Come già suggerito da altri commentatori, ciò potrebbe valere per quei dirigenti che non sono in realtà lavoratori (dipendenti) “apicali” e che, grazie all’elaborazione giurisprudenziale prevalente (da ultimo vedi Cass. n. 7295/2018), possono godere della tutela generale prevista dalla legge 604/1966 e dall’art. 18 dello “Statuto dei Lavoratori”. Si parla quindi di “pseudo-dirigenti” ovvero quei dirigenti (praticamente tali solo formalmente e… di stipendio!) che non sarebbero l’alter-ego dell’imprenditore. Inoltre: in fin dei conti i dirigenti non sono stati esplicitamente esclusi dall’applicazione della Cassa Integrazione in Deroga, al contrario di altre categorie particolari di lavoratori come, ad esempio, i lavoratori domestici. Tuttavia, a parere di chi scrive, tale tesi – fondata su questi due aspetti appena accennati e volta a contrastare la granitica formulazione delle norme in analisi – non farebbe altro che spostare il problema sulla ondivaga definizione di dirigente: e, a ben pensarci, questo aspetto non aiuta l’operatore del diritto a compiere la sua scelta con serenità, lasciandolo, come spesso accade nel nostro settore, a brancolare in una “zona grigia” priva di approdi sicuri. Sappiamo infatti fin troppo bene quanto sia difficile comprendere la reale portata della distinzione operata dalla giurisprudenza tra dirigenti “reali” e “pseudo-dirigenti”.

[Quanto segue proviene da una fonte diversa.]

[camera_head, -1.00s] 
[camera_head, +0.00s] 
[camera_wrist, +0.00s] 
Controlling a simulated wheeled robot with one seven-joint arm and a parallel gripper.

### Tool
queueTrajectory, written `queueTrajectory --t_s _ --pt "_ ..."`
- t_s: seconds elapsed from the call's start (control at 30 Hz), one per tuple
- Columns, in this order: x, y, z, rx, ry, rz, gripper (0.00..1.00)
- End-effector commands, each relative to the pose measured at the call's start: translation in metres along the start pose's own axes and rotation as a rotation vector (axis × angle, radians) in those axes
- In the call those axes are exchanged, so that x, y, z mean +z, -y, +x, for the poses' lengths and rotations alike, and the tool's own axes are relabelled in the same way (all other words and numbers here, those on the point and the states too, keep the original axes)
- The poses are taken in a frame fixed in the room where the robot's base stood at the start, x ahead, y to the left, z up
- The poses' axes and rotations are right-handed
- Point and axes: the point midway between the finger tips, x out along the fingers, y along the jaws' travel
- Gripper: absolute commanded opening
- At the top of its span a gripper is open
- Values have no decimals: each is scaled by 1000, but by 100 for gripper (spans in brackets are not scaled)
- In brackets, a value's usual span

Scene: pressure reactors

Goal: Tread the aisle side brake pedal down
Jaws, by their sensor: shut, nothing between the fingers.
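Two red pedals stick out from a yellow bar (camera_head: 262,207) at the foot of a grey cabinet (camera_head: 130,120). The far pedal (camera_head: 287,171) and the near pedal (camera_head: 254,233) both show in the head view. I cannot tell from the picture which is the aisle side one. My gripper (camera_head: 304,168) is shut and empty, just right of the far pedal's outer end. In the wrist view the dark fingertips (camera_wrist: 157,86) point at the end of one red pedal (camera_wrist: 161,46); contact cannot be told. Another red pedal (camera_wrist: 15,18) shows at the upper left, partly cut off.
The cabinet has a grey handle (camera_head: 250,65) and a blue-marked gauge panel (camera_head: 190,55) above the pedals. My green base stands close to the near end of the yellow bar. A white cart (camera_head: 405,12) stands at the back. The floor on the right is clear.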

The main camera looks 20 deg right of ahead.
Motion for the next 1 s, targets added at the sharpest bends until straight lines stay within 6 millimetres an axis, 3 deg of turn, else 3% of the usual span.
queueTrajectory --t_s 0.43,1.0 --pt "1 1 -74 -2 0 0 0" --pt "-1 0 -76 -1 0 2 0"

La soluzione pratica, pertanto, in particolar modo in questo periodo di incertezza generale e valida per quelle imprese per le quali opererà ancora il “blocco” dei licenziamenti, può essere rappresentata da una trattativa ancor più concentrata sulle ipotesi conciliative che, gioco forza, porteranno il datore di lavoro a pagare un “prezzo” più alto al fine di tutelare la propria scelta strategica di contrazione della propria forza-lavoro apicale.